[Saved entries]
__________________________________________________

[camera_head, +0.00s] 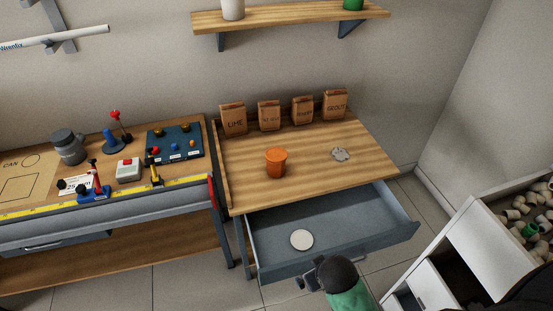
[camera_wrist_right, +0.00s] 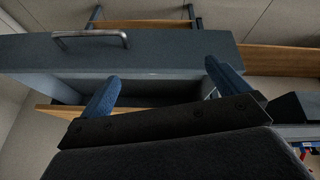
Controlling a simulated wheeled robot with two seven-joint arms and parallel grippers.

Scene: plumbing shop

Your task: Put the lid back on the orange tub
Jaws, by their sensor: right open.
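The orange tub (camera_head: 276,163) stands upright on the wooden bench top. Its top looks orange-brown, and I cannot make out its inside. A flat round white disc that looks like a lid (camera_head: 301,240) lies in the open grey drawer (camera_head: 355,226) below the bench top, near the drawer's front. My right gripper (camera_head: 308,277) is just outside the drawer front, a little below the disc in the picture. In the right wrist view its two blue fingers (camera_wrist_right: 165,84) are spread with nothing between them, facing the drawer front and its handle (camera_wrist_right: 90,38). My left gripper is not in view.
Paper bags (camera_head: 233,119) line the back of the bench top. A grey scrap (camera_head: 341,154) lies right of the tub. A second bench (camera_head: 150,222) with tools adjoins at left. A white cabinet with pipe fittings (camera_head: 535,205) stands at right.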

__________________________________________________

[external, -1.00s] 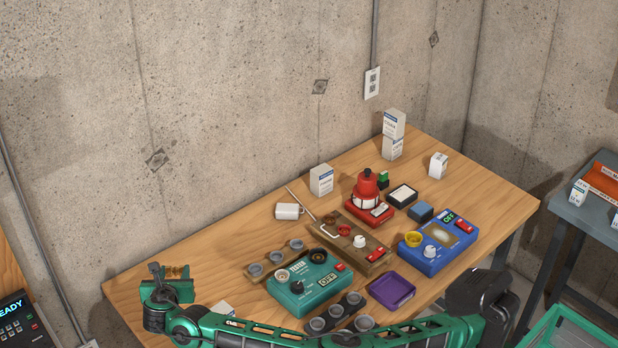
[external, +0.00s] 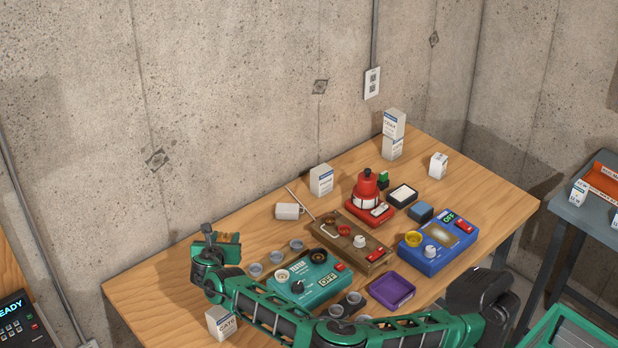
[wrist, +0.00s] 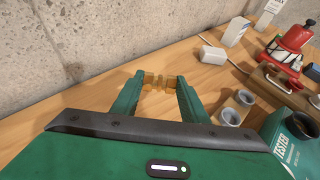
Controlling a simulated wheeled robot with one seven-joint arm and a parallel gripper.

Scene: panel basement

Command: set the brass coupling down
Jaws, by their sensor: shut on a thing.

__________________________________________________

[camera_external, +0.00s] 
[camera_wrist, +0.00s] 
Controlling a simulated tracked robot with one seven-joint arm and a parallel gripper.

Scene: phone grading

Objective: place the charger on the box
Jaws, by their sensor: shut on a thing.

__________________________________________________

_Stated goal:_ All lines above from the one containing "[camera_head, +0.00s]" through the one containing "Your task: Put the lid back on the orange tub" are to be quoted exactly, and only those; pictures are left out.

_Final result:_
[camera_head, +0.00s] 
[camera_wrist_right, +0.00s] 
Controlling a simulated wheeled robot with two seven-joint arms and parallel grippers.

Scene: plumbing shop

Your task: Put the lid back on the orange tub

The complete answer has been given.